MONSDA acts a wrapper around Snakemake or Nextflow based on a user defined config.json file. This config.json holds all the information that is needed to run the jobs and will be parsed by MONSDA and split into independent sub-configs that can later be found in the directory SubSnakes or SubFlows respectively. Command line execution calls are stored in the directory JOBS, so users can manipulate those or rerun them manually as needed. By default, however, MONSDA will run those jobs automatically either locally, or through Snakemake’s or Nextflow’s integrated cluster interfaces.

To successfully run an analysis pipeline, a few steps have to be followed:

Install MONSDA either via bioconda or pip following the instruction in Installation
Directory structure: The structure for the directories is dictated by The Condition-Tree in the config file
Config file: This is the central part of a MONSDA run. Depending on The config-file MONSDA will determine processing steps and generate corresponding config and workflow files to run each subworkflow until all processing steps are done.

In general it is necessary to write a configuration file containing information on paths, files to process and settings beyond default for mapping tools and others. The template on which analysis is based on can be found in the config directory and will be explained in detail later.
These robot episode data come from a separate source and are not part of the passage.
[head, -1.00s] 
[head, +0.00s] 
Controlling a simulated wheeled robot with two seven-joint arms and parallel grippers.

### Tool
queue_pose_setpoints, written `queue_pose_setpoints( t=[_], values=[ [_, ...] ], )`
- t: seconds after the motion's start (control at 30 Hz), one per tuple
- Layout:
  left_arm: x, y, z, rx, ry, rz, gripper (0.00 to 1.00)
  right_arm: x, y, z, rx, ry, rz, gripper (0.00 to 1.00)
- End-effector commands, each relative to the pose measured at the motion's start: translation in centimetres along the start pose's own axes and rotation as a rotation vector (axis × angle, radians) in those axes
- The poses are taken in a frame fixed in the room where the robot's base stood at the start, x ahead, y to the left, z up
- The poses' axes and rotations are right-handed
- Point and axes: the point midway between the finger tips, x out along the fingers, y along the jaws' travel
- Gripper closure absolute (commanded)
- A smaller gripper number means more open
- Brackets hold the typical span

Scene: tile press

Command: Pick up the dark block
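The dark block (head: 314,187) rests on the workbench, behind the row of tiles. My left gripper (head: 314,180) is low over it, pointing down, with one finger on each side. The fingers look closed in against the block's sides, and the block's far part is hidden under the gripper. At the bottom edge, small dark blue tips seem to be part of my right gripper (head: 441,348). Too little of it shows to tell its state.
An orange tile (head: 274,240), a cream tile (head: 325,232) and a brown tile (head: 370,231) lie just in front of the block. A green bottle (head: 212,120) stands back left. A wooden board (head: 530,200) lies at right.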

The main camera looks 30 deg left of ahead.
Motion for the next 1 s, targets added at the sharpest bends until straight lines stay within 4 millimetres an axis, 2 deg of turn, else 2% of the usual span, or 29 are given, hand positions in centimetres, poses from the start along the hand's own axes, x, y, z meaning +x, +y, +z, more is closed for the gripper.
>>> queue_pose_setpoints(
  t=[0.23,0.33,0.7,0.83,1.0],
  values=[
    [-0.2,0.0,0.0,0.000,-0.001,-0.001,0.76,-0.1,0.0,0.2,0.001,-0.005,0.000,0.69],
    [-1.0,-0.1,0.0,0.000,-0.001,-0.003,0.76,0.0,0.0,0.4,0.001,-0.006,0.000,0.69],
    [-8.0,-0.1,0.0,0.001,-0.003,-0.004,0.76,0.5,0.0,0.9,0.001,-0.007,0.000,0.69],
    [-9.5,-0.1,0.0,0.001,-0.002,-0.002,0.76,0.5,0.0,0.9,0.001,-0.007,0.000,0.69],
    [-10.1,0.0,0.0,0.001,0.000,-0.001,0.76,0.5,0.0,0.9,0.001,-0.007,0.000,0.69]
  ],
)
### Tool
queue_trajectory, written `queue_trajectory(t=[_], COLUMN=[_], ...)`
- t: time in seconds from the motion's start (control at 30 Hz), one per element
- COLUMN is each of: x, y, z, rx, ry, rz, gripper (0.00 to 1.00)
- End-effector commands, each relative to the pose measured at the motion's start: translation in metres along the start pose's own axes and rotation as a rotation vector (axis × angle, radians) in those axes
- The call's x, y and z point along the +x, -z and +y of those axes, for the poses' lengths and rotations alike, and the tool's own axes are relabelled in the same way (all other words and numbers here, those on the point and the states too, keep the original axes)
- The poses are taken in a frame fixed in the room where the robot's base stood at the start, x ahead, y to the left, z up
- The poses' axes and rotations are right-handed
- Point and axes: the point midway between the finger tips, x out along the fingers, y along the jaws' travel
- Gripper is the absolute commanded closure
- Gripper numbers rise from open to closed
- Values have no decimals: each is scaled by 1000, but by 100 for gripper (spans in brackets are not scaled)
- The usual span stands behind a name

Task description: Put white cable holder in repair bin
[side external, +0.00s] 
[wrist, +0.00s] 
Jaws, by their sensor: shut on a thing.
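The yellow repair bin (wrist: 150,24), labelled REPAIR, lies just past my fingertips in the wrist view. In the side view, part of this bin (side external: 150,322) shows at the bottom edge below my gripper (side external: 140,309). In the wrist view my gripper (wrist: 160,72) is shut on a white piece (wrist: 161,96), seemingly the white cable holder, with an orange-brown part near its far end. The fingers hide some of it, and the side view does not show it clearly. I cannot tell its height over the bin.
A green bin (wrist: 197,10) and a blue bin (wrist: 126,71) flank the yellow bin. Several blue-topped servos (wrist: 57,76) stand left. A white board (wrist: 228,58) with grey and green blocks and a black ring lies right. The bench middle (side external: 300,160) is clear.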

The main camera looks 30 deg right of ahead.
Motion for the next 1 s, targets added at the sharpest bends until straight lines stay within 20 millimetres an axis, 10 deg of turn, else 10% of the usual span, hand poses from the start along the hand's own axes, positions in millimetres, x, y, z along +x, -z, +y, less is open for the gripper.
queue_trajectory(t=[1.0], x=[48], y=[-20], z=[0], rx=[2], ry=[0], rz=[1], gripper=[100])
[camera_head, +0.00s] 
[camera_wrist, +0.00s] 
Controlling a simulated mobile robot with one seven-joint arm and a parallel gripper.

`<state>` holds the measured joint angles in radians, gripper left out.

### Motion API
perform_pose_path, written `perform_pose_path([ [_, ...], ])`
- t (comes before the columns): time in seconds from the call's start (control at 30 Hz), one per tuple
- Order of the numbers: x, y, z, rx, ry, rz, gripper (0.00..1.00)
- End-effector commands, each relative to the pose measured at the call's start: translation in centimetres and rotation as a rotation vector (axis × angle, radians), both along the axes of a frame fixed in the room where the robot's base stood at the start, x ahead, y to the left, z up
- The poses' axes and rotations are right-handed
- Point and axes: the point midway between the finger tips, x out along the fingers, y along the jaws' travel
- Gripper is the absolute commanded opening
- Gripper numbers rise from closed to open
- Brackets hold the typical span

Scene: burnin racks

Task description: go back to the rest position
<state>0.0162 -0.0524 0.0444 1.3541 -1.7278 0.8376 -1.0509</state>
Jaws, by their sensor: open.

To create a working environment for this repository please install the MONSDA.yaml environment (if not installed via bioconda) as found in the envs directory like so:

conda env create -n monsda -f envs/MONSDA.yaml

The envs directory holds all the environments needed to run the pipelines in the workflows directory, these will be installed automatically when needed.

For fast resolve of conda packages, we recommend conda-libmamba-solver which is a new solver for the conda package manager and speeds up conda without the need to install mamba and is shipped with MONSDA. However, the user if free to use mamba which is currently also the standard conda-frontend for Snakemake.

For distribution of jobs one can either rely on local hardware, use scheduling software like Slurm or the SGE or follow any other integration in Snakemake or Nextflow but be aware that most of these have not been tested for this repository and usually require additional system dependent setup and configuration.

This manual will only show examples on local and SLURM usage.